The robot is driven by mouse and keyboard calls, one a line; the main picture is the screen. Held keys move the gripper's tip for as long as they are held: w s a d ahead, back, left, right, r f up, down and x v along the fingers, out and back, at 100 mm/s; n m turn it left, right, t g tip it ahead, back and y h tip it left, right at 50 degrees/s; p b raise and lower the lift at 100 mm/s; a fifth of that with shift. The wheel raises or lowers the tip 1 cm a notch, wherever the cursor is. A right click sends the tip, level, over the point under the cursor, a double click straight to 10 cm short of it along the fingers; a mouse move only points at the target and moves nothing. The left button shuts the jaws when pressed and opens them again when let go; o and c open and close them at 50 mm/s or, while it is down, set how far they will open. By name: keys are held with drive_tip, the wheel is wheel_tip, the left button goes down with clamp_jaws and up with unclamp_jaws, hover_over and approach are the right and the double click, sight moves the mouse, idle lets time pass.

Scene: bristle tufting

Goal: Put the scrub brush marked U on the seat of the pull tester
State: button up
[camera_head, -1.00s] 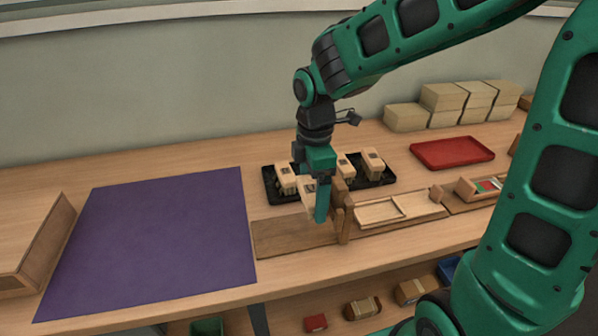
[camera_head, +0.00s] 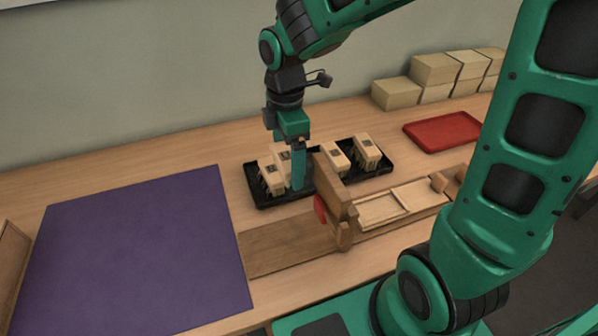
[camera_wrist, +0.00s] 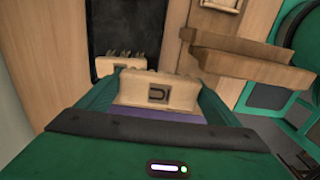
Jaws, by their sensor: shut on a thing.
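My gripper (camera_head: 297,168) is shut on a pale scrub brush (camera_wrist: 158,93) whose dark mark reads as a U in the wrist view. In the head view this brush is partly hidden by the fingers, over or just behind the left black tray (camera_head: 262,204). I cannot tell its exact height. Another brush (camera_head: 271,178) stands in that tray, and it also shows beyond the held one in the wrist view (camera_wrist: 118,66). A wooden fixture, seemingly the pull tester (camera_head: 332,182), with an upright plate and a red disc (camera_head: 320,208), stands just right of my gripper.
Two brushes (camera_head: 350,153) stand in the right black tray. A long wooden base board (camera_head: 285,245) runs in front of the trays. A purple mat (camera_head: 130,250) lies left, a red tray (camera_head: 442,132) and stacked boxes (camera_head: 435,75) back right.

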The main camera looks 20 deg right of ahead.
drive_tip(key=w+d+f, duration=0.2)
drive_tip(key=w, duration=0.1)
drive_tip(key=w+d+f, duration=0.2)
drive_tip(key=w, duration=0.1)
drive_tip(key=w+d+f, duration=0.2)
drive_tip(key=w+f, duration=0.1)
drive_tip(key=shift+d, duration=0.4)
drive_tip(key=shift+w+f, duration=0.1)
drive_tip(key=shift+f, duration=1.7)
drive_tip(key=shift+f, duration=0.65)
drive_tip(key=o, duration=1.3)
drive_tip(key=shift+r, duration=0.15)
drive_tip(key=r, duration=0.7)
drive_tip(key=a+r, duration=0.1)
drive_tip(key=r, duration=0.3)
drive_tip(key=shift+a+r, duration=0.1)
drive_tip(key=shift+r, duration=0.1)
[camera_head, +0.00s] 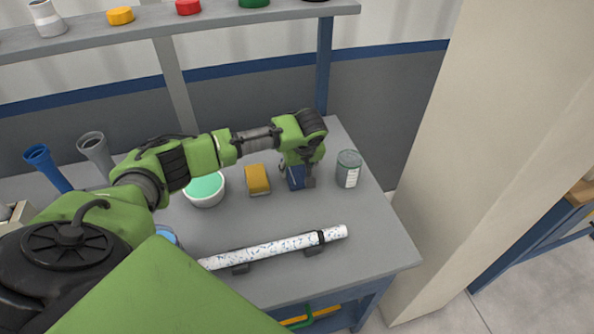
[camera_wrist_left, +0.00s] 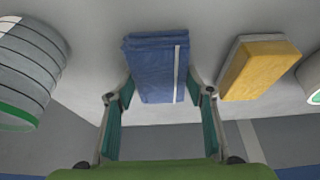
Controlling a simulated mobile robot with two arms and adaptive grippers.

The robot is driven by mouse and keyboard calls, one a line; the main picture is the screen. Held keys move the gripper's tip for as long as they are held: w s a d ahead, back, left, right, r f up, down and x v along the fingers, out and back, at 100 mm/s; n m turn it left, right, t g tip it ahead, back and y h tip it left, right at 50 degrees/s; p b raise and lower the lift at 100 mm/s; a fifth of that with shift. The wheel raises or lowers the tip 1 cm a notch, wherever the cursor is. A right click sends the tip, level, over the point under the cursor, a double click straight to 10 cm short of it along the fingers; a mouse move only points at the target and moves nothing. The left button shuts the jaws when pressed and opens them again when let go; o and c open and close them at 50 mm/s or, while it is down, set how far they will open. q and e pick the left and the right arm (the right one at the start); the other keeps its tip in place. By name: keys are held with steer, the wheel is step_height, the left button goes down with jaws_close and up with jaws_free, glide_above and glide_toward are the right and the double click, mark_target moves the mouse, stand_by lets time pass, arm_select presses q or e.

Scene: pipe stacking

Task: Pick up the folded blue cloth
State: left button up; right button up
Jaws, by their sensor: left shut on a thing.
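The folded blue cloth (camera_head: 296,178) is at the right part of the grey workbench, between the yellow sponge and the can. It is a small dark blue block, partly covered by my left gripper (camera_head: 304,180) in the head view. In the left wrist view the cloth (camera_wrist_left: 160,70) shows as a neat blue stack with a pale stripe. The fingers of my left gripper (camera_wrist_left: 168,92) stand on either side of it and are shut on it. Whether the cloth touches the bench is hard to tell. My right gripper is in neither view.
A yellow sponge (camera_head: 257,179) and a bowl with green contents (camera_head: 204,189) are left of the cloth. A grey-green can (camera_head: 348,169) stands close on its right. A speckled white pipe (camera_head: 280,247) lies across supports in front. A shelf (camera_head: 170,24) runs above the back.

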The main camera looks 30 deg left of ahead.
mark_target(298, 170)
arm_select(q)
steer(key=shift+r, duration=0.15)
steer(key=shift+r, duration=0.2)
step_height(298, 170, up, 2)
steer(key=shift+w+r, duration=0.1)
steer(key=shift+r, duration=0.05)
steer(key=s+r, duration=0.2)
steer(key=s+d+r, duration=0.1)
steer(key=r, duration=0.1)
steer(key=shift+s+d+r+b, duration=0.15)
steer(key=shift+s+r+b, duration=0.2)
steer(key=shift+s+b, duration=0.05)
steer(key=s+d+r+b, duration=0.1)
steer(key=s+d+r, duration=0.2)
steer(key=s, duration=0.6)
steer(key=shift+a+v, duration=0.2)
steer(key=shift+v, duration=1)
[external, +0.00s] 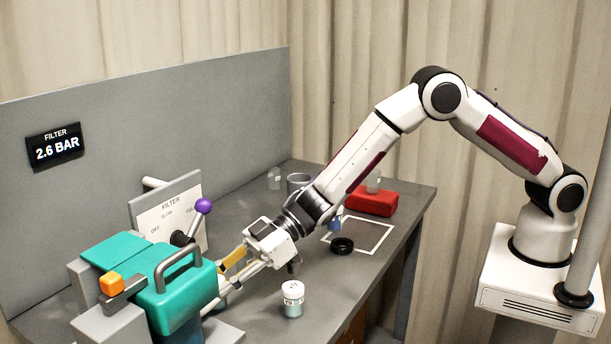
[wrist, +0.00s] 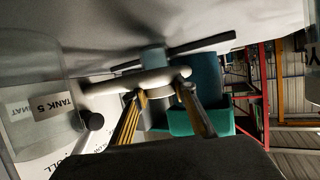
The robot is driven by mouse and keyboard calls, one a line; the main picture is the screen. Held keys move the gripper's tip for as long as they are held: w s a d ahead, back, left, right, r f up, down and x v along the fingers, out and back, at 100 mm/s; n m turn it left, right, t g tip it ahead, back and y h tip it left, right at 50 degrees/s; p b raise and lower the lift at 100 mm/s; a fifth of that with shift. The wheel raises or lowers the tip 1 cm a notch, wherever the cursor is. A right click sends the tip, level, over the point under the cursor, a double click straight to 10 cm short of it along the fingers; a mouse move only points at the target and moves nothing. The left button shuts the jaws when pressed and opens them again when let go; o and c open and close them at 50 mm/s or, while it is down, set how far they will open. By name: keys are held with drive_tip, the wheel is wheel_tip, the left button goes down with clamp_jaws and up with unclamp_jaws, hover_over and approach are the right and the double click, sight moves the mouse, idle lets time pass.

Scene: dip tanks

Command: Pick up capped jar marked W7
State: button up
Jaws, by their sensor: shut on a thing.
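A jar with a white cap and blue-grey contents (external: 292,303) stands upright on the bench, in front of the machine. Its small mark is too blurred to read. My gripper (external: 226,284) is to the left of this jar, apart from it, reaching low behind the teal housing (external: 178,300). In the wrist view my gripper (wrist: 165,108) has its two fingers around a pale rounded bar (wrist: 118,84). It is shut on this bar. The fingertips are partly hidden in the external view.
A purple-knobbed lever (external: 203,206) and a filter sign (external: 160,225) stand behind the gripper. A black ring (external: 342,245), a white-outlined square and a red block (external: 372,201) are farther right.

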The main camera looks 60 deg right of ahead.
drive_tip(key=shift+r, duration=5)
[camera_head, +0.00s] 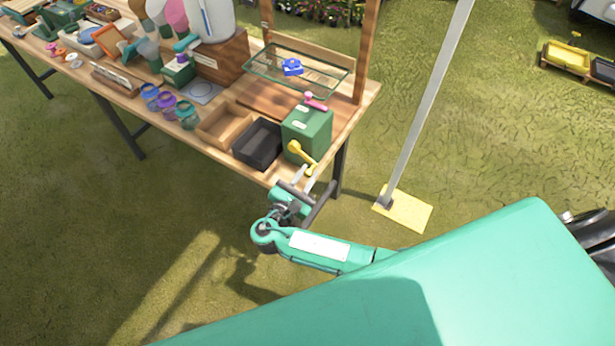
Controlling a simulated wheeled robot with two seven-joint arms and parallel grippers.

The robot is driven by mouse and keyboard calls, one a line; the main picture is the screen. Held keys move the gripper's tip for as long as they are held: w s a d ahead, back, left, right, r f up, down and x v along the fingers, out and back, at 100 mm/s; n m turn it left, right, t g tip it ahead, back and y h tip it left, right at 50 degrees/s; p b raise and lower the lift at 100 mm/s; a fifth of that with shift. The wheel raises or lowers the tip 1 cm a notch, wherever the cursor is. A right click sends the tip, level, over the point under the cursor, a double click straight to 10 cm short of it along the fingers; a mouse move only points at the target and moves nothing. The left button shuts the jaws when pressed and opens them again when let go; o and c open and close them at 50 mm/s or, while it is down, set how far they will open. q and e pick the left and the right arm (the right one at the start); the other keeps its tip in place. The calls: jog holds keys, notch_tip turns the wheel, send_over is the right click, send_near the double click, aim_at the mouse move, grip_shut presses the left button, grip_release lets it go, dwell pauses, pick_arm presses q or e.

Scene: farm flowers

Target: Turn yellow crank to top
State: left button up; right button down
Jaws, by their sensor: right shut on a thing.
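The yellow crank (302,154) is on the front face of a green box (307,132) at the right end of the wooden bench. Its arm slants from the hub down and to the right, so its handle end is low. My right gripper (306,178) reaches up from below, in front of the bench edge. Its fingers are shut on the crank's lower end, and they partly hide the handle. My left gripper is not in view.
A black bin (258,143) and a wooden tray (224,125) stand left of the green box. A pink-handled lever (315,101) sits on top of the box. A glass shelf (262,72) is behind it. A grey pole (425,105) rises to the right. Grass in front is clear.

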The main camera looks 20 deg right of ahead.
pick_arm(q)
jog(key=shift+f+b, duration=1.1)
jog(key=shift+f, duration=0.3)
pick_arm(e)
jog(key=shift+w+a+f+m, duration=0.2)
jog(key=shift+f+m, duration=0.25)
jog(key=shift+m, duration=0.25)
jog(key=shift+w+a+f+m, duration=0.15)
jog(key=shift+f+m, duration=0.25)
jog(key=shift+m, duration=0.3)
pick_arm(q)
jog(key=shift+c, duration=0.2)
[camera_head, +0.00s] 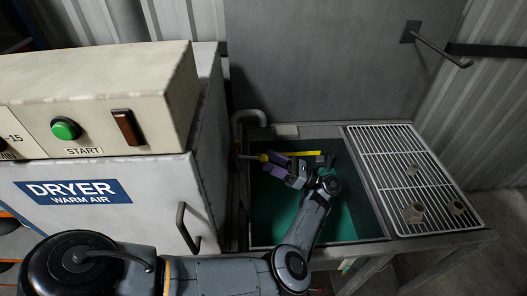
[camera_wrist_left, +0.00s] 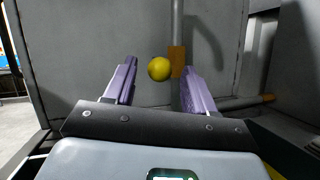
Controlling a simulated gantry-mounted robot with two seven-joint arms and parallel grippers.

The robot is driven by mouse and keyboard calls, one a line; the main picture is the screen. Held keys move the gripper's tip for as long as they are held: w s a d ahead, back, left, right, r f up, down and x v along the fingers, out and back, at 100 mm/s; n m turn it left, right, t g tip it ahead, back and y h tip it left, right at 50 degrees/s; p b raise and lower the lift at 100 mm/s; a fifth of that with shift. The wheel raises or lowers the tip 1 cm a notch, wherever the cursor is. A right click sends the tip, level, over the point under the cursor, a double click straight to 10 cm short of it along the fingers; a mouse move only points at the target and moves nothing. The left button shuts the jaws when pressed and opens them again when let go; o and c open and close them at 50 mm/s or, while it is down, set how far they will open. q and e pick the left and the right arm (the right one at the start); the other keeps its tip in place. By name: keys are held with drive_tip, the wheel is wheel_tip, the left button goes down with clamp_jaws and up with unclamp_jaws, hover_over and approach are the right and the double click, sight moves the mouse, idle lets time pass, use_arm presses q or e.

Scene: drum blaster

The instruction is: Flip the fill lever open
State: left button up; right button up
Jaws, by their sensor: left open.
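The fill lever shows as a round yellow knob (camera_head: 264,157) at the left rim of the basin in the head view. In the left wrist view the yellow knob (camera_wrist_left: 159,69) lies between the two purple fingertips, nearer the right one in the picture, with an orange part (camera_wrist_left: 177,61) and a grey vertical pipe (camera_wrist_left: 177,20) behind it. My left gripper (camera_head: 273,165) is open and points left at the knob from over the basin. I cannot tell whether a finger touches the knob. The lever's arm is mostly hidden. My right gripper is not in view.
The basin (camera_head: 345,243) with a green inside stands under my left arm. A white wire rack (camera_head: 398,160) with several small grey fittings is at its right. The dryer cabinet (camera_head: 120,200) stands close on the left, with a handle (camera_head: 187,228). A grey panel (camera_head: 320,70) rises behind.

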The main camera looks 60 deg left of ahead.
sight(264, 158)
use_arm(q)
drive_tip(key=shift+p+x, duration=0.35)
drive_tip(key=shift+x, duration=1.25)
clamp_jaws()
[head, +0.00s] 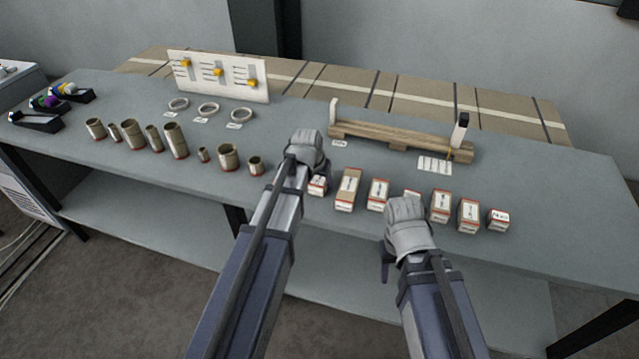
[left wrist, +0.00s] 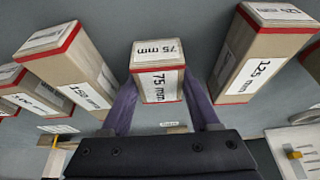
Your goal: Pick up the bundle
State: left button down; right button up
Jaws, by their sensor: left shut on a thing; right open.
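A small box-shaped bundle (left wrist: 158,84) labelled 75 mm, with red edges, sits between the two purple fingers of my left gripper (left wrist: 160,108) in the left wrist view. The fingers are shut on its sides. In the head view my left gripper (head: 308,160) is over the row of bundles, and a short bundle (head: 317,186) shows just below it. I cannot tell whether the held bundle is clear of the table. My right gripper (head: 406,210) is open at the table's front edge, partly covering one bundle; its fingertips are mostly hidden.
Taller bundles marked 150 mm (left wrist: 75,75) and 125 mm (left wrist: 258,55) flank the held one closely. Several more stand to the right on the grey table (head: 560,200). Brown tubes (head: 175,140) stand left.

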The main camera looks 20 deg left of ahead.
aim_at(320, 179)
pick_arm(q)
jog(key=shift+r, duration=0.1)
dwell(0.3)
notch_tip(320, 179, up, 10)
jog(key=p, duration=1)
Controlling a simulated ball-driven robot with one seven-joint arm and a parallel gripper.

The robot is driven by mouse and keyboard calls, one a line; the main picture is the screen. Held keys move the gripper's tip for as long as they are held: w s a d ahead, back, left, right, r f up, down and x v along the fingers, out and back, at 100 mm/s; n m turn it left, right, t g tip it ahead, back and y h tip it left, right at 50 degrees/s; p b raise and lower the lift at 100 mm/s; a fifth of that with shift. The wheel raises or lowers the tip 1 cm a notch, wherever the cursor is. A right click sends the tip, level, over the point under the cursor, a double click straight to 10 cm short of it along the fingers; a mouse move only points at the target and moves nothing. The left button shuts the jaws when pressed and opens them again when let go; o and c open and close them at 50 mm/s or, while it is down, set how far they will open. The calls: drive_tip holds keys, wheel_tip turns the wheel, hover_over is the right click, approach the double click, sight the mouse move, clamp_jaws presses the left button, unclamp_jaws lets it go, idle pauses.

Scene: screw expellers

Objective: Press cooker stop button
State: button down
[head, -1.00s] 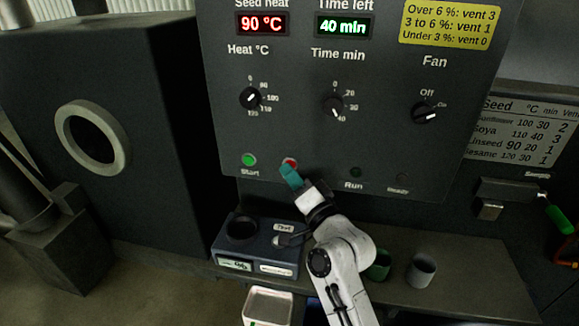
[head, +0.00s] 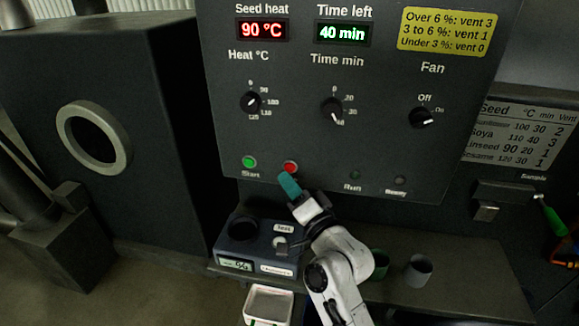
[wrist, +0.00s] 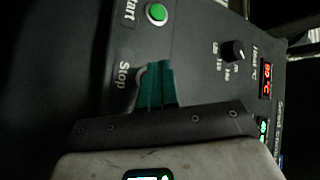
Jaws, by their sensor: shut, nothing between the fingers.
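The red stop button (head: 290,167) is on the lower part of the dark control panel (head: 300,130), right of the green start button (head: 249,162). My gripper (head: 289,185) has teal fingers, closed together and empty, with their tips just below the red button in the head view. I cannot tell whether they touch the panel. In the wrist view the teal fingers (wrist: 156,88) lie beside the "Stop" label (wrist: 123,76) and cover most of the button there. The green start button also shows in the wrist view (wrist: 156,13).
The panel's displays read 90 °C (head: 262,30) and 40 min (head: 342,33). Heat (head: 250,101), time (head: 331,108) and fan (head: 421,117) knobs sit above.

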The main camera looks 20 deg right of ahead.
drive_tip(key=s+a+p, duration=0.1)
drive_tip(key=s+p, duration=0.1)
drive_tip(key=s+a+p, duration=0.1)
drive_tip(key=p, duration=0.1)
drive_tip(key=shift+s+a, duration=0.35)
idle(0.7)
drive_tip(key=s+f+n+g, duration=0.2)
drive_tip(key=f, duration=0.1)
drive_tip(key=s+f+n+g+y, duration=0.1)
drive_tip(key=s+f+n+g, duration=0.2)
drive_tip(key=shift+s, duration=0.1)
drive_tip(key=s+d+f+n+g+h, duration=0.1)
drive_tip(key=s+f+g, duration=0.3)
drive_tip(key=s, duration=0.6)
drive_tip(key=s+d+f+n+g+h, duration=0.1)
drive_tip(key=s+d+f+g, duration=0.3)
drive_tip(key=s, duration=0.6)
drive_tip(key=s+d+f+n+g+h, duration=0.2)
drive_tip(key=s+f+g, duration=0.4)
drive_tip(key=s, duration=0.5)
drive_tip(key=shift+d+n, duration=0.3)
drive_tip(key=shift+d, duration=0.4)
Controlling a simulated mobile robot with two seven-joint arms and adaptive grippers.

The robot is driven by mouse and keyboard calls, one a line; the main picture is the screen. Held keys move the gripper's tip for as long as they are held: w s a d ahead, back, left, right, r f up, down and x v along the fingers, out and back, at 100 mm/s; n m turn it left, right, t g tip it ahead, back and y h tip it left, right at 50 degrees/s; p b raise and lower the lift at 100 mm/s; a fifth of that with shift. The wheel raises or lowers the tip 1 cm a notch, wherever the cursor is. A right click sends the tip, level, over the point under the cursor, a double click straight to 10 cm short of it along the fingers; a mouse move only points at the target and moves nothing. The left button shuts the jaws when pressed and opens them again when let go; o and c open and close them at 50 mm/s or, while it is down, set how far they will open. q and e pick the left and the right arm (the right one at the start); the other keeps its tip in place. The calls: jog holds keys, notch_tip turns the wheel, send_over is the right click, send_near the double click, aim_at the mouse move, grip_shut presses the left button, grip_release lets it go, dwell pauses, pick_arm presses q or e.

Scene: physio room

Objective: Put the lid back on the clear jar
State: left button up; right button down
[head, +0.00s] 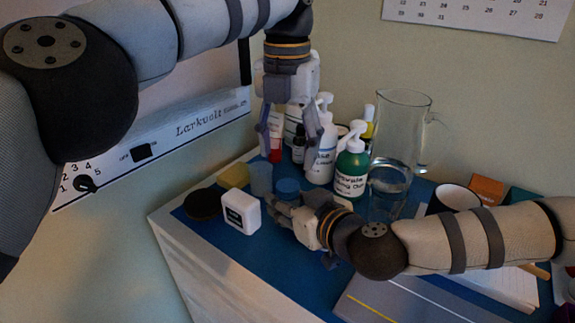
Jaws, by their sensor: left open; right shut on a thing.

--------------------------------------------------

### [Task directions]
Your task is to return the lines above, from the first one up to and including the line containing "[camera_wrist, +0.00s]", minus any pictures.

### [Output below]
The robot is driven by mouse and keyboard calls, one a line; the main picture is the screen. Held keys move the gripper's tip for as long as they are held: w s a d ahead, back, left, right, r f up, down and x v along the fingers, out and back, at 100 mm/s; n m turn it left, right, t g tip it ahead, back and y h tip it left, right at 50 degrees/s; p b raise and lower the lift at 100 mm/s; a fifth of that with shift. The wheel raises or lowers the tip 1 cm a notch, wherever the cursor is. A right click sends the tip, level, over the point under the cursor, a double click straight to 10 cm short of it along the fingers; a mouse move only points at the target and moves nothing. The left button shuts the jaws when pressed and opens them again when let go; o and c open and close them at 50 mm/s or, while it is down, set how far they will open. By name: keys are held with drive_tip, the wheel is wheel_tip, the left button goes down with clamp_jaws and up with unclamp_jaws, hover_over and approach are the right and the double click, sight moves the mouse, idle lets time pass.

Scene: bristle tufting

Goal: Put the scrub brush marked U on the seat of the pull tester
State: button up
[camera_head, -1.00s] 
[camera_head, +0.00s] 
[camera_wrist, +0.00s] 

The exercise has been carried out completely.